* **Instructions to follow**: Transcribe all of the material exactly, except for its pictures.

## start Data lines

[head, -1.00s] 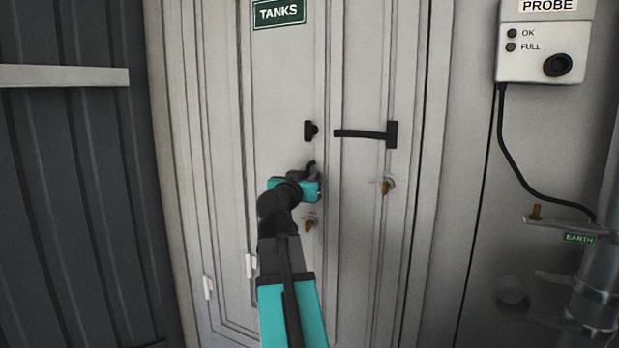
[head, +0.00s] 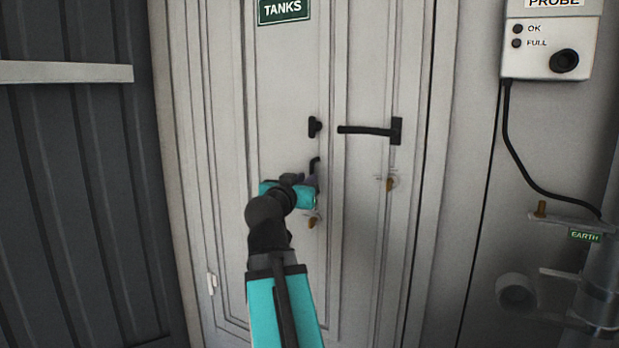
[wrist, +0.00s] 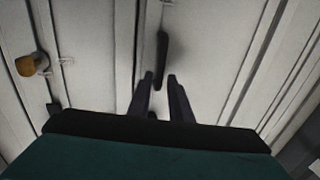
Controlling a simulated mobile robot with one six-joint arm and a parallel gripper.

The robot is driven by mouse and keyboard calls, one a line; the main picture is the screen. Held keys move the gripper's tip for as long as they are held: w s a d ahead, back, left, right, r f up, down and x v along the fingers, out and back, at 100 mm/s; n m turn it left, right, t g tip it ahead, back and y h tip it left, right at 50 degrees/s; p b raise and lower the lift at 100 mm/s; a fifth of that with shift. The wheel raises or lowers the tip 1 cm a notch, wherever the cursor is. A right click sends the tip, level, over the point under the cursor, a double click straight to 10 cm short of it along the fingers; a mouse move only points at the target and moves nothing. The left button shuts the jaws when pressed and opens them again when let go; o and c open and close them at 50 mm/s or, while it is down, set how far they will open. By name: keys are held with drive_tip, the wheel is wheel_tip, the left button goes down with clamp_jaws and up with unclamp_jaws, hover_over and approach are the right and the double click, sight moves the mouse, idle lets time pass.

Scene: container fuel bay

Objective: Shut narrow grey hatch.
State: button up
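The grey hatch leaf (head: 270,110) carries a green TANKS sign (head: 283,10); a narrower grey leaf (head: 365,235) stands to its right. I cannot tell whether either is slightly ajar. A small black upright handle (head: 316,165) is just beyond my gripper (head: 311,182), partly hidden by it. In the wrist view, my gripper (wrist: 160,78) is open, its two dark fingers apart, with the lower end of the black handle (wrist: 162,50) between or just beyond them. Contact cannot be told.
A black lever (head: 368,130) sticks out on the right leaf, with a black knob (head: 315,127) to its left. Brass fittings (head: 390,184) sit below. A probe box (head: 548,48) and an earth bracket (head: 570,226) are on the right wall. Dark ribbed panelling (head: 80,200) is at left.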

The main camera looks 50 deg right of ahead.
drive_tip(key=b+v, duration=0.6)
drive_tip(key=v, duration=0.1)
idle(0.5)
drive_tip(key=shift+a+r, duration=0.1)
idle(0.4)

## end Data lines

* **Exercise solution**:
[head, -1.00s] 
[head, +0.00s] 
[wrist, +0.00s] 
Controlling a simulated mobile robot with one six-joint arm and a parallel gripper.

The robot is driven by mouse and keyboard calls, one a line; the main picture is the screen. Held keys move the gripper's tip for as long as they are held: w s a d ahead, back, left, right, r f up, down and x v along the fingers, out and back, at 100 mm/s; n m turn it left, right, t g tip it ahead, back and y h tip it left, right at 50 degrees/s; p b raise and lower the lift at 100 mm/s; a fifth of that with shift. The wheel raises or lowers the tip 1 cm a notch, wherever the cursor is. A right click sends the tip, level, over the point under the cursor, a double click straight to 10 cm short of it along the fingers; a mouse move only points at the target and moves nothing. The left button shuts the jaws when pressed and opens them again when let go; o and c open and close them at 50 mm/s or, while it is down, set how far they will open. By name: keys are held with drive_tip, the wheel is wheel_tip, the left button goes down with clamp_jaws and up with unclamp_jaws, hover_over and approach are the right and the double click, sight moves the mouse, idle lets time pass.

Scene: container fuel bay

Objective: Shut narrow grey hatch.
State: button up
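The grey hatch leaf (head: 270,110) carries a green TANKS sign (head: 283,10); a narrower grey leaf (head: 365,235) stands to its right. I cannot tell whether either is slightly ajar. A small black upright handle (head: 316,165) is just beyond my gripper (head: 311,182), partly hidden by it. In the wrist view, my gripper (wrist: 160,78) is open, its two dark fingers apart, with the lower end of the black handle (wrist: 162,50) between or just beyond them. Contact cannot be told.
A black lever (head: 368,130) sticks out on the right leaf, with a black knob (head: 315,127) to its left. Brass fittings (head: 390,184) sit below. A probe box (head: 548,48) and an earth bracket (head: 570,226) are on the right wall. Dark ribbed panelling (head: 80,200) is at left.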

The main camera looks 50 deg right of ahead.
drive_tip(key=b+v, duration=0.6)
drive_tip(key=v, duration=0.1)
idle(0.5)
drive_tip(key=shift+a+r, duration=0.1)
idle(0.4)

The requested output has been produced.